Festivales

Entrevista a Gastón Solnicki, director de “Kékszakállú” (Orizzonti)

El director de Süden y Papirosen habla de su nueva película -un híbrido entre documental y ficción inspirado en El castillo de Barba Azul, única ópera de Béla Bartók- que tiene su estreno mundial en la segunda sección oficial de la Mostra de Venecia y luego se verá en Toronto y Nueva York, entre otros festivales.

Publicada el 02/09/2016


-¿Cómo surge y cómo fue “mutando” el proyecto de Kékszakállú?

-El punto de partida fue El castillo de Barba Azul, la ópera de Béla Bartók. Después de la larga experiencia de Papirosen, era un problema cómo seguir. En 2013 me invitaron a hacer una obra en el CETC para conmemorar el centenario de La consagración de la primavera, que derivaba de una película que venía filmando también desde hacía algunos años sobre Martha Argerich. Esa obra, Stravinsky Boxing Club, marcó muchas cosas. Por un lado, el final de una etapa donde lo importante para mi era espiar y la constante estar en situaciones incómodas, al estilo de un paparazzi. De esa incomodidad nacieron otras incomodidades, como dejar un poco la cámara y arrastrar un equipo hacia una zona de desconcierto; trabajar con actores que no sabían lo que esperaba de ellos durante la toma misma; hacer una película de ficción sin un guión.
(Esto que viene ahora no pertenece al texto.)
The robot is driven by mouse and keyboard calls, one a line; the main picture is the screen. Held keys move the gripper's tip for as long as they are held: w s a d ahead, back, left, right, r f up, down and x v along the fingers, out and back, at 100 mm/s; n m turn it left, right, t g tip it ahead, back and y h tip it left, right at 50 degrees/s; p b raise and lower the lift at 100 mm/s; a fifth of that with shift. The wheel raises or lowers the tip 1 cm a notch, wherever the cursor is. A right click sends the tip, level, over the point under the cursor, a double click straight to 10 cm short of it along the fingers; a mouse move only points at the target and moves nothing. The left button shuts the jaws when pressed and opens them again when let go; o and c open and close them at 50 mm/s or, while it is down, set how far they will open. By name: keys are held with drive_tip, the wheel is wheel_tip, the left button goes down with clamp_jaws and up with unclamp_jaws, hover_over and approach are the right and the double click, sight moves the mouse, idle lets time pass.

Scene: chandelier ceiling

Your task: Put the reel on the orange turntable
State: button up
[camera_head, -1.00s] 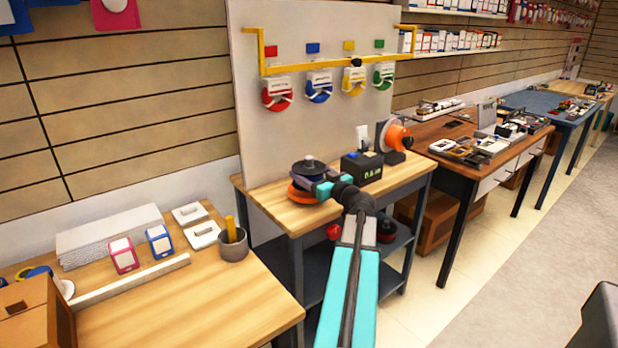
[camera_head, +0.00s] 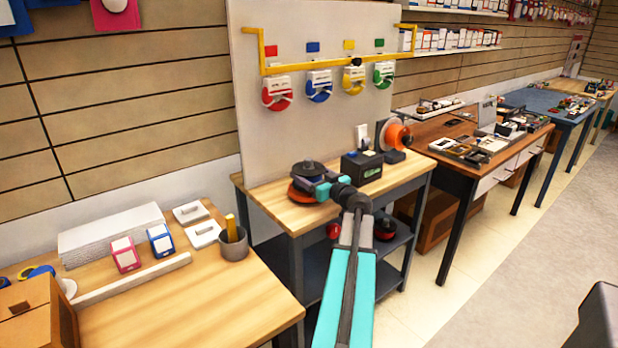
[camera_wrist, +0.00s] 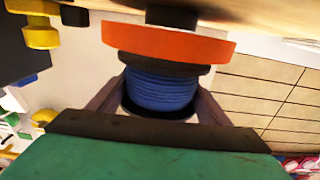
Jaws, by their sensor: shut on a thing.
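The orange turntable (camera_head: 302,191) is on the wooden top of the middle bench. In the wrist view, which looks upside down, its orange disc (camera_wrist: 168,43) fills the upper middle. The reel has a blue winding (camera_wrist: 162,92) and dark flanges; its dark top (camera_head: 308,168) shows in the head view. My gripper (camera_head: 318,180) is shut on the reel, with one finger on each side in the wrist view (camera_wrist: 155,98). The reel is upright over the disc, its flange against or very near it. Any small gap is hard to see.
A dark box (camera_head: 362,166) stands just right of the turntable, close to my gripper. An orange spool on a stand (camera_head: 395,136) is behind it. A pegboard (camera_head: 320,110) with coloured holders rises at the back. A grey cup (camera_head: 233,243) stands on the left table.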

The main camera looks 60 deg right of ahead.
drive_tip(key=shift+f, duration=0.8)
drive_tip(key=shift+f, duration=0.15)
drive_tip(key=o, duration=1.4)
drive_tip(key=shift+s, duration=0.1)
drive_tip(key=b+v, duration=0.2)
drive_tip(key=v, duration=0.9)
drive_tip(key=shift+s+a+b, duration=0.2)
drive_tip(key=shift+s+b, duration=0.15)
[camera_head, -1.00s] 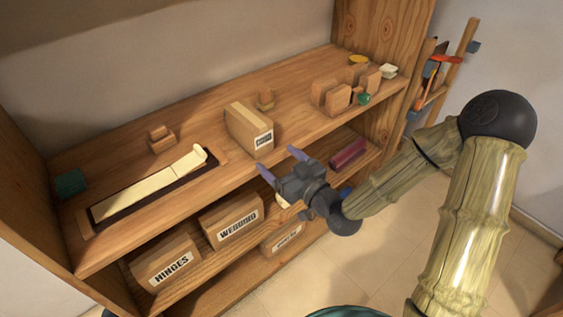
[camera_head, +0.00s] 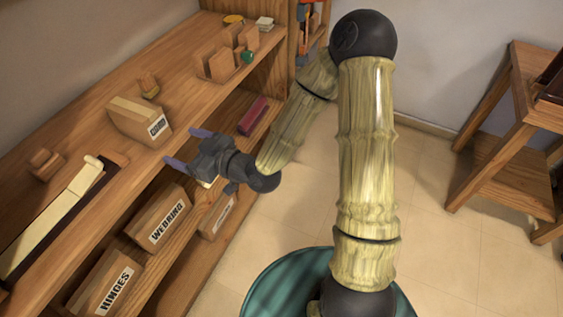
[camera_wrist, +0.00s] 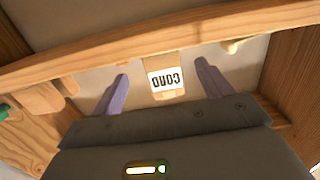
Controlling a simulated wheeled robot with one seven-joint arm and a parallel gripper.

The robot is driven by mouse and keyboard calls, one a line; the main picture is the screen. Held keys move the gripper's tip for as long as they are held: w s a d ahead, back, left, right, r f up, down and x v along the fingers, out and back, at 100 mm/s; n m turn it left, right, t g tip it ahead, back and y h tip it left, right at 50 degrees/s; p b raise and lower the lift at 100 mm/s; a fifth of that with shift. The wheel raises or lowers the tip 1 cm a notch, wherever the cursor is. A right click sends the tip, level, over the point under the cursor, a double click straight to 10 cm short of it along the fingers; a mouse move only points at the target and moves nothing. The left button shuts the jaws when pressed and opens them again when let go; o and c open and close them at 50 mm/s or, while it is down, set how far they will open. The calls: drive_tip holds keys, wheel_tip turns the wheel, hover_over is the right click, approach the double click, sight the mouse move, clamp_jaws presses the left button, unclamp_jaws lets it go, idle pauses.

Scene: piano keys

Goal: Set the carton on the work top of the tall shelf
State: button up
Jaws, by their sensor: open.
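The carton (camera_head: 140,119) is a tan box with a white label reading CORD. It stands on the wooden work top (camera_head: 105,150) of the tall shelf, close to its front edge. My gripper (camera_head: 184,146) is open and empty just in front of the carton, by the front edge of the work top, and apart from it. In the wrist view the carton (camera_wrist: 164,66) appears upside down between my two spread purple fingers, beyond their tips. Its far side is hidden there.
Wooden blocks (camera_head: 226,62), a small block piece (camera_head: 149,86) and a long cream-topped tray (camera_head: 52,222) share the work top. A wooden stand (camera_head: 500,190) is at right. Open floor lies between.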

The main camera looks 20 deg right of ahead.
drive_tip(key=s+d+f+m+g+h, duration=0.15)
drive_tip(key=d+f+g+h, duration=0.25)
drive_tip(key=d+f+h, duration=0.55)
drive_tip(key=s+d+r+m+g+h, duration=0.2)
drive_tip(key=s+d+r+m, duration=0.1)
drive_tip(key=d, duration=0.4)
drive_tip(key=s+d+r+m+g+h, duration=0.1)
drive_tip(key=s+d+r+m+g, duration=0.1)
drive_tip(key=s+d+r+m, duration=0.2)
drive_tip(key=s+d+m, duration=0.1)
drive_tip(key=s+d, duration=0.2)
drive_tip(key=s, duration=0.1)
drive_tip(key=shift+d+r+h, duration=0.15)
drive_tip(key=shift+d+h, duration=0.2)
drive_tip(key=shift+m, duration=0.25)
Ese fuera de registro de todos los factores fue el otro gran aprendizaje de mi debut escénico. El salto al vacío que buscaba homenajear a Igor Stravinsky en la noche de piñas de aquel estreno en 1913 en Paris. Apenas dos años después de que Bartók escribiera su única ópera. Ambas obras descubriendo el siglo oscuro que venía.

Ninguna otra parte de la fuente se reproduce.